Instructions for the task: Count how many lines include "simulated" and answer with that number only.

Provided records:
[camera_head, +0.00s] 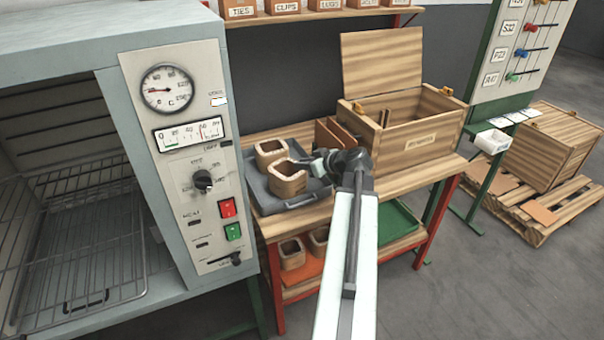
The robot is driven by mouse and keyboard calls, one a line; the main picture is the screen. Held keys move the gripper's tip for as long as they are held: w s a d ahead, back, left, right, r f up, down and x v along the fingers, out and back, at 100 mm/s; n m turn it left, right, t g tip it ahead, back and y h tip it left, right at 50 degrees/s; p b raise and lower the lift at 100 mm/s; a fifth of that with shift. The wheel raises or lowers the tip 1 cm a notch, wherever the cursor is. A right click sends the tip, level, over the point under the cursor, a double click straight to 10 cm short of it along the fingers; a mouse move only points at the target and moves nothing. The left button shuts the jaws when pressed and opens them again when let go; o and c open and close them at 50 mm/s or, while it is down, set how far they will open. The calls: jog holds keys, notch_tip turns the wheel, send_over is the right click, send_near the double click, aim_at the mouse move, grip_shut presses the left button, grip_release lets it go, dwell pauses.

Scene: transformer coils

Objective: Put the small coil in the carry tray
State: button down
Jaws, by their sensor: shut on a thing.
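A grey tray (262,196) lies on the wooden bench beside the oven. A square, hollow, tan coil (270,154) stands in the back part of the tray. The fingertips are small and partly hidden by the coil and wrist. Several more coils (291,253) sit on an orange mat on the shelf below.
A grey oven (205,120) with its chamber open stands close on the left. An open wooden crate (415,128) with a raised lid stands on the bench to the right. A green tray (398,220) lies on the lower shelf. A shelf of labelled bins (283,6) hangs above.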

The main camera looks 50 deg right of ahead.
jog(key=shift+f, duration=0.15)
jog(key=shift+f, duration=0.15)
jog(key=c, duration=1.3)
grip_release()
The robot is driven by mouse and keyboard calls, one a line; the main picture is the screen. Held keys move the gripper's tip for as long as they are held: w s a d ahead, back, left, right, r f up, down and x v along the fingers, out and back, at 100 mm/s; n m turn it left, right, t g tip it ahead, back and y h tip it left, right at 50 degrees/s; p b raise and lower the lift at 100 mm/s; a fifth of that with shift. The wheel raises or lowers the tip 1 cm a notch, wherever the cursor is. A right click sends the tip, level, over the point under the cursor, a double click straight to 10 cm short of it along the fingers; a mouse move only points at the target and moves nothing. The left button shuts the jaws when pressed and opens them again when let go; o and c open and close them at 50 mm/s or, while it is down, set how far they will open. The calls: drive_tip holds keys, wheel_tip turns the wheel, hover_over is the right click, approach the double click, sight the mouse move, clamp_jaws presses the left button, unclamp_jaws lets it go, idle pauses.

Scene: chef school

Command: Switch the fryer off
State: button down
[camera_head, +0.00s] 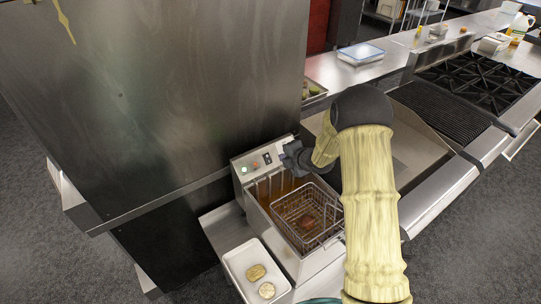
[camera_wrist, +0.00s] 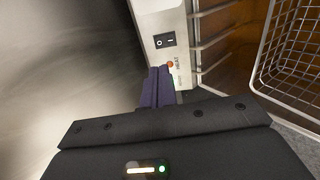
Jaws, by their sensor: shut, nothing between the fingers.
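The fryer (camera_head: 256,167) stands against the tall steel cabinet, with its control panel at the back. The panel carries a green light (camera_head: 244,169) and a black rocker switch (camera_head: 267,158). In the wrist view the rocker switch (camera_wrist: 165,40) shows O and I marks, with a red light (camera_wrist: 171,64) and a HEAT label below it. My gripper (camera_wrist: 159,70) is shut and empty. Its fingertips are close to the panel, just below the switch and beside the red light; I cannot tell whether they touch. In the head view my gripper (camera_head: 288,157) partly covers the panel's right end.
A wire basket (camera_head: 305,213) with something brown in it sits in the fryer's oil. A white tray (camera_head: 236,262) with two brown patties lies in front. The steel cabinet (camera_head: 185,90) closes off the left. A griddle and stove (camera_head: 480,80) stand to the right.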

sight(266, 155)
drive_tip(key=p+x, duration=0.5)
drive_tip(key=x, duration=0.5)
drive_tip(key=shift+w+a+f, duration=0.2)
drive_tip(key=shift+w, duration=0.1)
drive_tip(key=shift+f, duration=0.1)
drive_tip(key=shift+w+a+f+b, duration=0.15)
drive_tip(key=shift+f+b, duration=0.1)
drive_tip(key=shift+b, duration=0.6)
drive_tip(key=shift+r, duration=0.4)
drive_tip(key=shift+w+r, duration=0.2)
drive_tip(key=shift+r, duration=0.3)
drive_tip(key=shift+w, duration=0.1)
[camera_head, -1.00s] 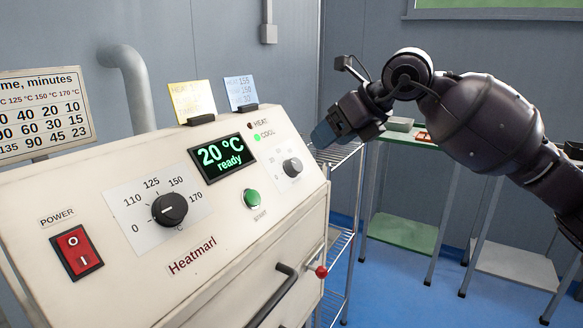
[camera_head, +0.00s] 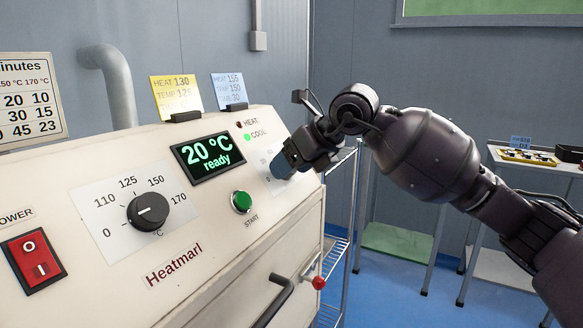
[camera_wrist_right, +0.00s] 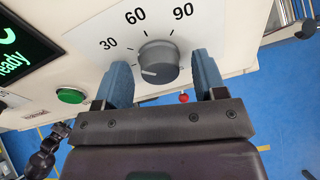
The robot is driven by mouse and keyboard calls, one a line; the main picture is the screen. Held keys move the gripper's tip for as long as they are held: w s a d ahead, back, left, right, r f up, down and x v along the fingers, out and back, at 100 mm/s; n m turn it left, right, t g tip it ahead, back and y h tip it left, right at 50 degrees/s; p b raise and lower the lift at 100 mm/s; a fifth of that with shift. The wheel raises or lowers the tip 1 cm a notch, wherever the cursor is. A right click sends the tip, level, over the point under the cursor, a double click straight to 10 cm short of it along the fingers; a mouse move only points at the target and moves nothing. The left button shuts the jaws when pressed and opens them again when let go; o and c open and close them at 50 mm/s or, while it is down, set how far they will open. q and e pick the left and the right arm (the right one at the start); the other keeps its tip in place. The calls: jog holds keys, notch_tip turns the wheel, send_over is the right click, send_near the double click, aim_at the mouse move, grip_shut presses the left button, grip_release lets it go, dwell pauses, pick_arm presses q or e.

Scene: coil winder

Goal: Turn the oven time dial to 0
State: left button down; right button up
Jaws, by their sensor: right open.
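The time dial (camera_wrist_right: 158,62) is a grey knob on the white oven panel, with 30, 60 and 90 printed around it. Its light pointer line aims left, below the 30 mark; any 0 label is not visible. My right gripper (camera_wrist_right: 162,68) is open, with one blue finger on each side of the knob; I cannot tell whether they touch it. In the head view my right gripper (camera_head: 284,166) is at the panel's right end and hides the time dial.
The oven panel (camera_head: 205,225) also carries a black temperature dial (camera_head: 148,210), a display (camera_head: 207,155) reading 20 °C ready, a green START button (camera_head: 241,201) and a red power switch (camera_head: 34,259). A red-knobbed lever (camera_head: 318,282) juts out below. A table (camera_head: 530,165) stands at right.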

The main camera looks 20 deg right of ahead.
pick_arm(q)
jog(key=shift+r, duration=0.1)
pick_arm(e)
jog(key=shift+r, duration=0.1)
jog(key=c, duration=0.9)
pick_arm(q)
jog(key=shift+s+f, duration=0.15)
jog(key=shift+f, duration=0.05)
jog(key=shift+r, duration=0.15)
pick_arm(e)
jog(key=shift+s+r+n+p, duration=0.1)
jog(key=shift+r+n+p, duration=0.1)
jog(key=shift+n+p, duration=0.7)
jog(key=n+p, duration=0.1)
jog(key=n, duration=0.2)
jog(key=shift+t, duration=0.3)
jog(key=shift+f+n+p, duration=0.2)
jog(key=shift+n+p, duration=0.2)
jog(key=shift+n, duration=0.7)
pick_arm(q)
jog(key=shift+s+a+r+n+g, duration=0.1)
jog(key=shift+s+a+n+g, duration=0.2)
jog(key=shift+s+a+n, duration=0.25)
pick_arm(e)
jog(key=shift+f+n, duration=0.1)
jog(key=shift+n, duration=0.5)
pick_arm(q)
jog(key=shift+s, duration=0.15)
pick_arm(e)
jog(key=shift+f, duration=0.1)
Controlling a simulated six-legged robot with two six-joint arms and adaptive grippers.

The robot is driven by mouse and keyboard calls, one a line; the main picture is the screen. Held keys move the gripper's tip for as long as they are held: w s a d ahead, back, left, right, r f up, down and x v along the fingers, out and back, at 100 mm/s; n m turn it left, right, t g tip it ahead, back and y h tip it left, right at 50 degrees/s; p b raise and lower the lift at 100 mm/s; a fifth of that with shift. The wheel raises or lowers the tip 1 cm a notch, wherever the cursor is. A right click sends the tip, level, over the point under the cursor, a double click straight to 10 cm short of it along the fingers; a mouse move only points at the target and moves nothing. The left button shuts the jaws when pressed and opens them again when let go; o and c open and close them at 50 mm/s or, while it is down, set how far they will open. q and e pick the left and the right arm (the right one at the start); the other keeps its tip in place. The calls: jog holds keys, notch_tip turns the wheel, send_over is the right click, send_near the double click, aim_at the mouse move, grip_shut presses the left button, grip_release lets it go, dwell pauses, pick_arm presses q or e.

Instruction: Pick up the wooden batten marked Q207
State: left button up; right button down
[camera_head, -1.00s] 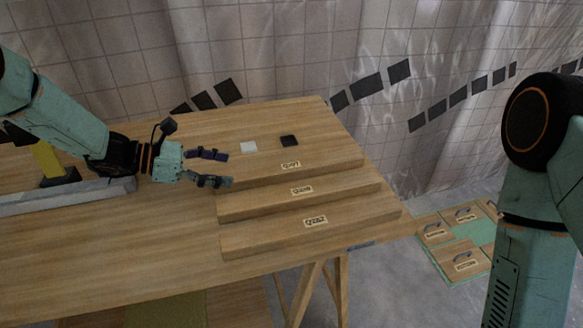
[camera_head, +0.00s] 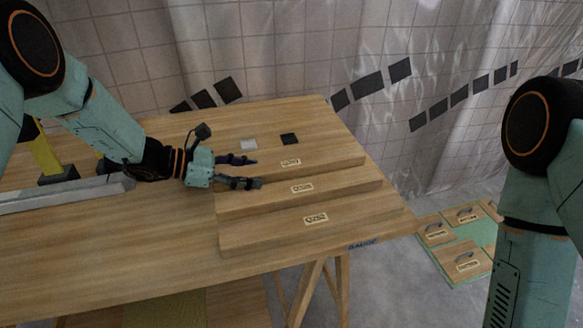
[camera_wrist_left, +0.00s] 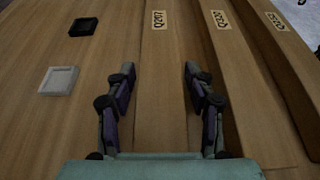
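The wooden batten marked Q207 (camera_head: 325,161) is the farthest of three battens lying side by side on the workbench. Its label also shows at the top of the left wrist view, where the batten (camera_wrist_left: 163,75) runs between my fingers. My left gripper (camera_head: 244,171) is open at the left part of this batten, one finger toward each long side. In the left wrist view the gripper (camera_wrist_left: 161,82) has nothing clamped between its fingers. I cannot tell whether the fingertips are above the batten or down beside it. My right gripper is out of view; only its arm shows.
Two other labelled battens, the middle one (camera_head: 340,186) and the nearest one (camera_head: 355,212), lie close by. A white square (camera_head: 249,144) and a black square (camera_head: 289,139) sit behind. A grey metal bar (camera_head: 70,194) lies at left. The bench front is clear.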

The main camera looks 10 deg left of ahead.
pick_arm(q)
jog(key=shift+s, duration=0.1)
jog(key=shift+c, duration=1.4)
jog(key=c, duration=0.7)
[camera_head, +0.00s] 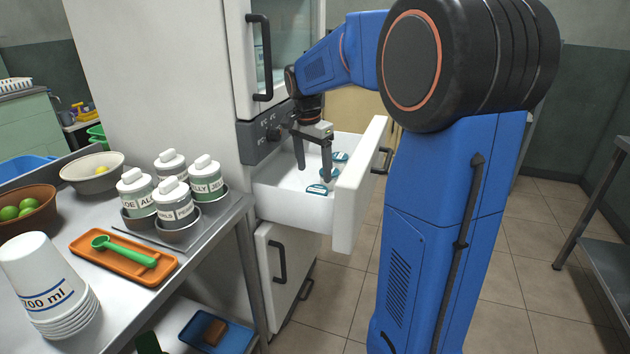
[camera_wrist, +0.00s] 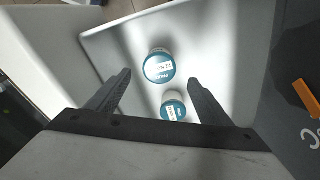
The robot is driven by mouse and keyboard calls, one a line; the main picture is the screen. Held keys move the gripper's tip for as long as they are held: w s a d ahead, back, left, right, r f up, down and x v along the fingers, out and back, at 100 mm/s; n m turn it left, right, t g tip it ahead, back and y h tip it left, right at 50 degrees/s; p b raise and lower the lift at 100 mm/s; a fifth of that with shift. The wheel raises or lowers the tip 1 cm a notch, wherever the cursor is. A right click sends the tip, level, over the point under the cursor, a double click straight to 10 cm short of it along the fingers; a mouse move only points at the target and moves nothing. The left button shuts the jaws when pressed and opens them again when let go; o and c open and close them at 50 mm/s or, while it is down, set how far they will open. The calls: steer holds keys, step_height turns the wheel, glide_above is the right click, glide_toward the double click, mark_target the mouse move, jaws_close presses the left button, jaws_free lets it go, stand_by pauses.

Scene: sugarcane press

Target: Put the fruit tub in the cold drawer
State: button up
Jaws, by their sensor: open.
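The cold drawer (camera_head: 290,202) is a white drawer pulled out of the tall white cabinet. Small tubs with blue-and-white lids stand inside it; one fruit tub (camera_wrist: 159,66) shows in the wrist view with a label on its lid. A second, similar tub (camera_wrist: 173,106) stands just below it in that view. In the head view a tub (camera_head: 318,189) shows near my fingertips, partly hidden by a finger. My gripper (camera_head: 313,175) points down into the drawer with its fingers spread. It is open, and neither tub is clearly touched by the fingers (camera_wrist: 158,92).
A black handle (camera_head: 382,160) sits on the drawer front. The glass-doored upper part (camera_head: 285,45) of the cabinet is above the drawer. The metal table (camera_head: 215,235) at left holds labelled jars (camera_head: 175,203), cups (camera_head: 45,285), an orange tray (camera_head: 125,262) and bowls.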

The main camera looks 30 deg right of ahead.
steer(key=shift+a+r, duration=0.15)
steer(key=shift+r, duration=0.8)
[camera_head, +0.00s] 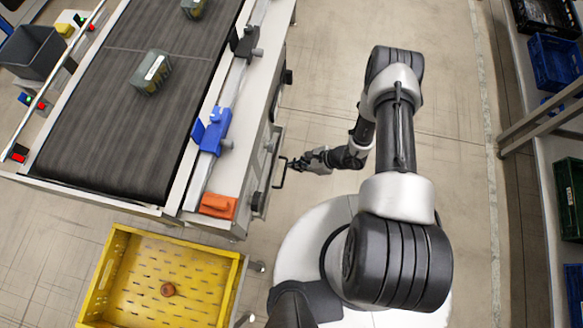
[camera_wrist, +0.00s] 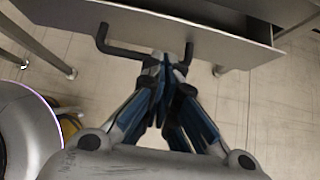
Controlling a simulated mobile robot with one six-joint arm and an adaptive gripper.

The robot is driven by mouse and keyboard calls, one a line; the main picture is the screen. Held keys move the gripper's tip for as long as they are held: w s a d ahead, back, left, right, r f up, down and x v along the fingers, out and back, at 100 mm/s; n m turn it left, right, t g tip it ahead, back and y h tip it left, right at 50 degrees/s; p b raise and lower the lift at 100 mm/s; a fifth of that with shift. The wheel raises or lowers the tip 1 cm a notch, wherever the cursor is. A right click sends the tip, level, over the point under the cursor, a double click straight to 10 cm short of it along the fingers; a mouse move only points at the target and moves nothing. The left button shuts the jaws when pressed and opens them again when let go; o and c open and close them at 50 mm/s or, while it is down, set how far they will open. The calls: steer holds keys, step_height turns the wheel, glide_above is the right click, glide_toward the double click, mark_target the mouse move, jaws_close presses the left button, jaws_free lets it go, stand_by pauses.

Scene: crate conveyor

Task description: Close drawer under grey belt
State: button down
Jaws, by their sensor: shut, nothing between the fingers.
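The conveyor with the dark grey belt (camera_head: 130,95) stands at the left of the head view. A grey drawer (camera_head: 268,165) sticks out from its right side, below belt level. The drawer front (camera_wrist: 225,48) spans the top of the wrist view, with a dark gap behind it. Its black bar handle (camera_head: 281,174) also shows in the wrist view (camera_wrist: 125,50). My gripper (camera_head: 296,164) is shut and empty, its fingertips at the handle's right part in the wrist view (camera_wrist: 168,62). The fingers hide part of the bar; I cannot tell whether they touch it.
A yellow crate (camera_head: 235,290) with a small brown round thing (camera_head: 168,290) stands below the conveyor's end. Green-grey boxes (camera_head: 150,72) lie on the belt. An orange block (camera_head: 218,206) sits on the conveyor's edge. A shelf with crates (camera_head: 553,62) lines the right.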

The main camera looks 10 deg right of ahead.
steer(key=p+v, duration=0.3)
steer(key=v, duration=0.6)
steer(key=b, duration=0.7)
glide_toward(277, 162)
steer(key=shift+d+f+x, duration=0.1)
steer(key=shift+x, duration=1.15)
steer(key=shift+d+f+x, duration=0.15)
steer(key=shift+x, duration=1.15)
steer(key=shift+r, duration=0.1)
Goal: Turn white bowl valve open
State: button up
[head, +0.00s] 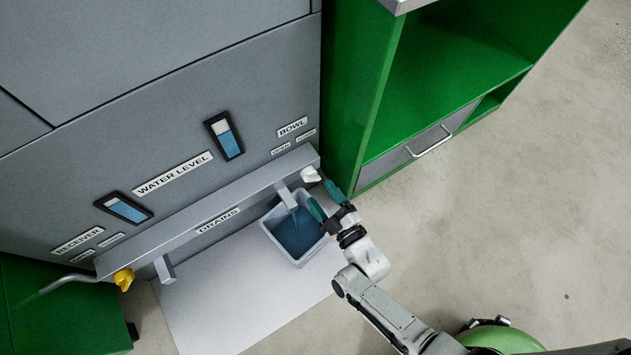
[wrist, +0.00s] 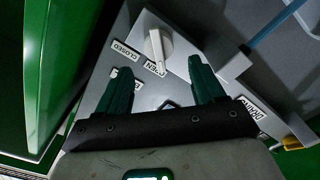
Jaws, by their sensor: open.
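The white bowl valve (head: 310,174) is a small knob at the right end of the grey drains ledge, under the BOWL label. In the wrist view the white valve (wrist: 158,45) stands beyond my fingertips, between the CLOSED and OPEN labels. The lower end of its ridge lies near the OPEN label (wrist: 155,69). My gripper (head: 318,191) is open with dark green fingers, just in front of the valve. In the wrist view my gripper (wrist: 160,65) has its fingers spread to either side below the knob, and I see no contact.
A grey tub (head: 272,243) with blue water stands below the bowl spout (head: 287,196). A blue streak (wrist: 268,26) leaves the spout in the wrist view. A yellow valve (head: 124,279) is at the ledge's left end. A green cabinet (head: 360,95) stands close on the right.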

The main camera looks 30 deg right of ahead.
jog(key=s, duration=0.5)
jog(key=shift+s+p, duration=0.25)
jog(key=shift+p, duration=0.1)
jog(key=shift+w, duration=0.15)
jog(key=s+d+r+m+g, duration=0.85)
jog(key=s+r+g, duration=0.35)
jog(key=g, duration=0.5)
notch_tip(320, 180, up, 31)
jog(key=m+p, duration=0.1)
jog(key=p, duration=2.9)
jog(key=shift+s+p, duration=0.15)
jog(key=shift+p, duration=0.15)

Answer: 2